Was zunächst den Beschäftigungsschutz anlangte, wurde die Arbeit der Frauen und Kinder in den Bergwerken durch die Novelle vom 21. Juni 1884 geregelt. Diesem Gesetze zufolge ist zur Auf­nahme in die Bergarbeit das zurückgelegte 14. Lebensjahr festgesetzt.

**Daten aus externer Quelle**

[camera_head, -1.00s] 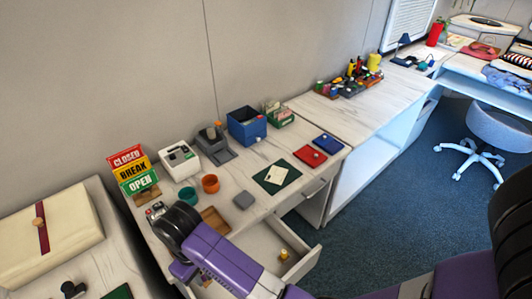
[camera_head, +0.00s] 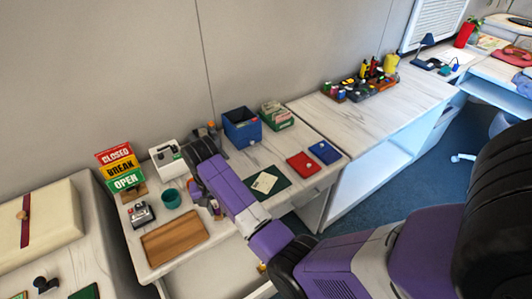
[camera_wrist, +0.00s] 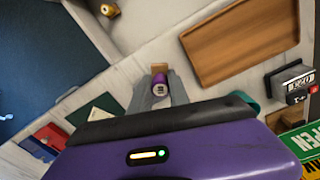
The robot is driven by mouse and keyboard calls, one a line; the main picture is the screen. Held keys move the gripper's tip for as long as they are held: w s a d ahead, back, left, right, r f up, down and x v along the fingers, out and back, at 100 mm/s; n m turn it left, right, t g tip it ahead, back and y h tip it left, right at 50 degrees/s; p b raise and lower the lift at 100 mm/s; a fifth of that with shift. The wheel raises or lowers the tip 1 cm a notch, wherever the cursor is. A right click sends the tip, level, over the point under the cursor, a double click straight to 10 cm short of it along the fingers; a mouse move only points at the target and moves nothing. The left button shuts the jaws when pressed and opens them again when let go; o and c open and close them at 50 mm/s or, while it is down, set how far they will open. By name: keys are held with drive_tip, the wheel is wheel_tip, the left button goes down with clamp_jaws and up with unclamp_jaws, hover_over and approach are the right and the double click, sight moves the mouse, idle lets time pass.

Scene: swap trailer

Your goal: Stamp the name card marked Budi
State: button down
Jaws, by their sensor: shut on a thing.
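My gripper (camera_wrist: 160,95) is shut on a small stamp-like piece (camera_wrist: 159,80), with a purple top, a pale marked end and a brown block below. It is over the front part of the white desk; I cannot tell its height. In the head view my arm mostly hides the gripper. A cream card (camera_head: 265,182) lies on the dark green mat (camera_head: 282,181), right of the gripper; its writing is too small to read. A red ink pad (camera_head: 303,163) and a blue ink pad (camera_head: 325,151) lie right of the mat.
A wooden tray (camera_head: 173,240) is at the desk's left front. A teal cup (camera_head: 171,198), a white machine (camera_head: 167,157) and a blue box (camera_head: 242,127) stand behind. The drawer below is open, with a brass-coloured piece (camera_wrist: 108,8) inside. The desk farther right has bare room.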

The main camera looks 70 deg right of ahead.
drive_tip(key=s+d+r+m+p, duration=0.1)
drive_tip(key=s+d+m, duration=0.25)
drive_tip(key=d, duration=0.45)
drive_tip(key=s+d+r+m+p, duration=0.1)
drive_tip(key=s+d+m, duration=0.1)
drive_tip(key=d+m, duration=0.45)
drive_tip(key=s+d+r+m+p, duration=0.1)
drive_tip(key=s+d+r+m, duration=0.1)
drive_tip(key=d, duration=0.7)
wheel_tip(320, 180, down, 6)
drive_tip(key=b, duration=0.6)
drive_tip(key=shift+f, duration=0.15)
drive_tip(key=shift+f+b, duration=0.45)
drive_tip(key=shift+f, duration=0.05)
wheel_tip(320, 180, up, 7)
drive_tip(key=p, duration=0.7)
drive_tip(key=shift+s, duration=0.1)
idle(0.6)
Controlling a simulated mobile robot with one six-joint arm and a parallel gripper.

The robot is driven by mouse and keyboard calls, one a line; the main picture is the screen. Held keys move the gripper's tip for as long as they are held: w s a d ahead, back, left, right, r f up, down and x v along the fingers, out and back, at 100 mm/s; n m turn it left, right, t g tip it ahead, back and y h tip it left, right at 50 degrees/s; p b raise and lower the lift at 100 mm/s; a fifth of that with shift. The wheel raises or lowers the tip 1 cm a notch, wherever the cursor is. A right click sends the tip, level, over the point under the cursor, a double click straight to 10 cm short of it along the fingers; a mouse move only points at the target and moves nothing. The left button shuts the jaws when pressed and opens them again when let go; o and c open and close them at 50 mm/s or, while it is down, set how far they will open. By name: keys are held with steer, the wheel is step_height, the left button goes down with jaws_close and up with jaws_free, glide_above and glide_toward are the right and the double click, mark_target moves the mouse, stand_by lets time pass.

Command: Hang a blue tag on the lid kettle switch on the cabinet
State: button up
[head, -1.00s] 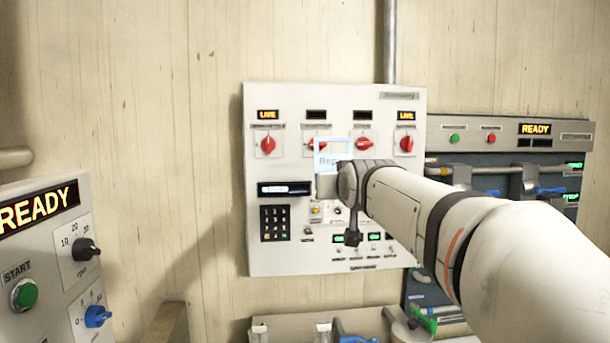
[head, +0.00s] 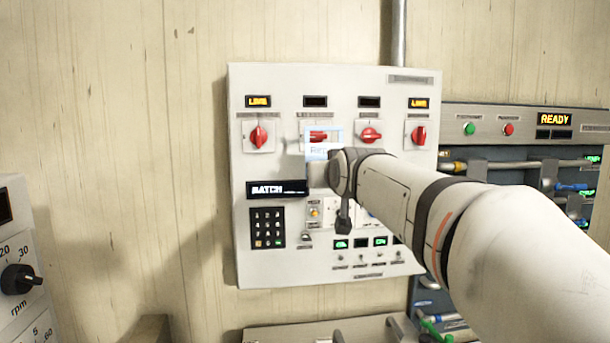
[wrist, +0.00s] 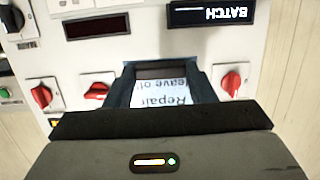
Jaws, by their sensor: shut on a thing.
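A blue-framed tag with a white "Repair… leave of…" label (head: 322,150) is held by my gripper (head: 318,174) in front of the white cabinet (head: 300,272). In the head view its open upper loop lies over the second red switch (head: 318,136) from the left; I cannot tell whether the loop is around it or only in front. The wrist view shows the tag label (wrist: 163,98) upside down, with my gripper (wrist: 162,108) shut on it. The switch labels are too small to read, so I cannot tell which is the lid kettle switch.
Other red switches stand beside it: one at left (head: 259,135) and two at right (head: 369,133), (head: 418,135). A BATCH display (head: 278,189) and keypad (head: 268,228) sit below. A grey panel (head: 490,125) stands at right and a knob panel (head: 20,260) at left.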

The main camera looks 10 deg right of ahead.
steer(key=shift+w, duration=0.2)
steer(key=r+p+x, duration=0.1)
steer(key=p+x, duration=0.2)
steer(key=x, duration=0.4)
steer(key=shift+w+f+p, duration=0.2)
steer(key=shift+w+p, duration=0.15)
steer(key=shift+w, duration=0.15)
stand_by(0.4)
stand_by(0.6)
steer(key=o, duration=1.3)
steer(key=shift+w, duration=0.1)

Nur ausnahmsweise dürfen Kinder zwischen dem 12. und 14. Lebensjahre für leichte Arbeiten über Tags verwendet werden, unbeschadet ihrer Schulpflicht, über Ansuchen ihrer Eltern oder Vormünder mit besonderer Bewilligung der Bergbehörde. Jugendliche Personen männlichen Geschlechtes, weniger als 16 Jahre alt, dürfen nur in einerWeise beschäftigt werden, welche ihrer körperlichen Entwicklung nicht nachtheilig ist. Jugendliche Arbeiter weiblichen Geschlechtes müssen das 18. Lebensjahr zurückgelegt haben und dürfen nur über Tags verwendet werden.

Im Bergbau besteht der Normalarbeitstag. Während im § 200 des allgemeinen Berggesetzes die Zeit und Dauer der Arbeit in der Arbeitsordnung nicht genau angegeben ist, bestimmt die Novelle vom 15. Juni 1884 die Maximalgrenze der Arbeit, welche täglich 10 Stunden nicht übersteigen darf.

Desgleichen hat obige Novelle die Sonntagsruhe festgestellt. Die Arbeit hat an Sonntagen zu ruhen, diese Ruhe hat spätestens von 6 Uhr Früh am Sonntag für die gesammte Mannschaft zu beginnen und volle 24 Stunden zu dauern. Ausnahmen hievon sind nur für solche Arbeiten zulässig, welche der Natur nach keine Unterbrechung erleiden dürfen (Wasserhaltung, Wetterführung, Betrieb der Schmelz-, Röst- und Coaksöfen, Grubenwache, Verladungsarbeiten).

Der Schutz gegen Betriebsunfälle ist schon in dem § 171 des allgemeinen Berggesetzes den Bergwerksbesitzern zur Pflicht gemacht, und die Befolgung wird durch die Bergbehörden überwacht.